WHAT IS REQUIRED
Quote the listing below in its entirety, omitting every image.

------ SOURCE EXCERPT

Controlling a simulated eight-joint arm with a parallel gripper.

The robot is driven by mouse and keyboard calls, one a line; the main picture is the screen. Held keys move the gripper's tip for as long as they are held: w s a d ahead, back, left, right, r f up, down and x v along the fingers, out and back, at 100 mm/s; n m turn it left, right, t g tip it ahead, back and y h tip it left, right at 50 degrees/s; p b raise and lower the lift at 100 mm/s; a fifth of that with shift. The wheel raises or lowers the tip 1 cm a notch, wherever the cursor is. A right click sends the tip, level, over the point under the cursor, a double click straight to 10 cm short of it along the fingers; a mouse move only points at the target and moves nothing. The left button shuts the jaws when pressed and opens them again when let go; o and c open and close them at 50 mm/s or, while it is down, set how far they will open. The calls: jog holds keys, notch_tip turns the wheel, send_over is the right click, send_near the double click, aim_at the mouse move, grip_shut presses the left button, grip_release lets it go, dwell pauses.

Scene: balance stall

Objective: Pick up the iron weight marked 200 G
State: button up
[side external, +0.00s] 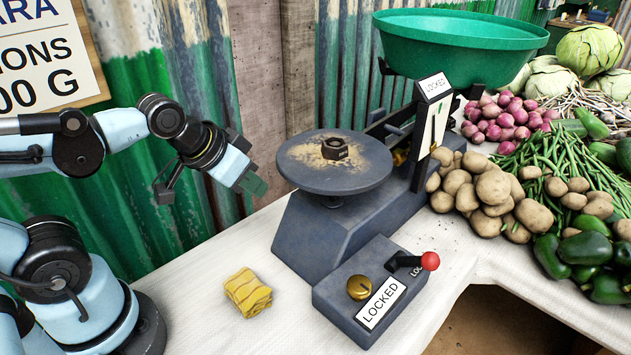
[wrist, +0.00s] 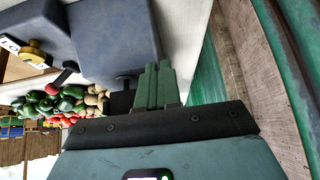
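A small dark hexagonal iron weight (side external: 335,149) sits on the round dark pan (side external: 300,173) of the balance, in the side view. It has a hollow in its top; I cannot read its marking. My gripper (side external: 254,185) is to the left of the pan, apart from it and lower than the weight, pointing right and downward. In the wrist view its two green fingertips (wrist: 155,86) lie close together with nothing visible between them, so it looks shut and empty. The weight does not show in the wrist view.
The balance body (side external: 325,235) and a lock box (side external: 372,285) with a red-knobbed lever stand on the white counter. A yellow wrapped block (side external: 248,292) lies front left. A green basin (side external: 460,42) tops the far side. Vegetables crowd the right; a corrugated wall stands behind.

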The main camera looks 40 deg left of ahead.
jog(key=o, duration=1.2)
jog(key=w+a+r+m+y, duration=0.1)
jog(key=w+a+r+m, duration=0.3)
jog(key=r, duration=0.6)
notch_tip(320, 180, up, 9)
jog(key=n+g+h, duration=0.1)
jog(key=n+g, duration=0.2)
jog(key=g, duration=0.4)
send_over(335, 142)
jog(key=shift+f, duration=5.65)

------------

CORRECT RESULT
Controlling a simulated eight-joint arm with a parallel gripper.

The robot is driven by mouse and keyboard calls, one a line; the main picture is the screen. Held keys move the gripper's tip for as long as they are held: w s a d ahead, back, left, right, r f up, down and x v along the fingers, out and back, at 100 mm/s; n m turn it left, right, t g tip it ahead, back and y h tip it left, right at 50 degrees/s; p b raise and lower the lift at 100 mm/s; a fifth of that with shift. The wheel raises or lowers the tip 1 cm a notch, wherever the cursor is. A right click sends the tip, level, over the point under the cursor, a double click straight to 10 cm short of it along the fingers; a mouse move only points at the target and moves nothing. The left button shuts the jaws when pressed and opens them again when let go; o and c open and close them at 50 mm/s or, while it is down, set how far they will open. The calls: jog holds keys, notch_tip turns the wheel, send_over is the right click, send_near the double click, aim_at the mouse move, grip_shut presses the left button, grip_release lets it go, dwell pauses.

Scene: balance stall

Objective: Pick up the iron weight marked 200 G
State: button up
[side external, +0.00s] 
[wrist, +0.00s] 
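A small dark hexagonal iron weight (side external: 335,149) sits on the round dark pan (side external: 300,173) of the balance, in the side view. It has a hollow in its top; I cannot read its marking. My gripper (side external: 254,185) is to the left of the pan, apart from it and lower than the weight, pointing right and downward. In the wrist view its two green fingertips (wrist: 155,86) lie close together with nothing visible between them, so it looks shut and empty. The weight does not show in the wrist view.
The balance body (side external: 325,235) and a lock box (side external: 372,285) with a red-knobbed lever stand on the white counter. A yellow wrapped block (side external: 248,292) lies front left. A green basin (side external: 460,42) tops the far side. Vegetables crowd the right; a corrugated wall stands behind.

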The main camera looks 40 deg left of ahead.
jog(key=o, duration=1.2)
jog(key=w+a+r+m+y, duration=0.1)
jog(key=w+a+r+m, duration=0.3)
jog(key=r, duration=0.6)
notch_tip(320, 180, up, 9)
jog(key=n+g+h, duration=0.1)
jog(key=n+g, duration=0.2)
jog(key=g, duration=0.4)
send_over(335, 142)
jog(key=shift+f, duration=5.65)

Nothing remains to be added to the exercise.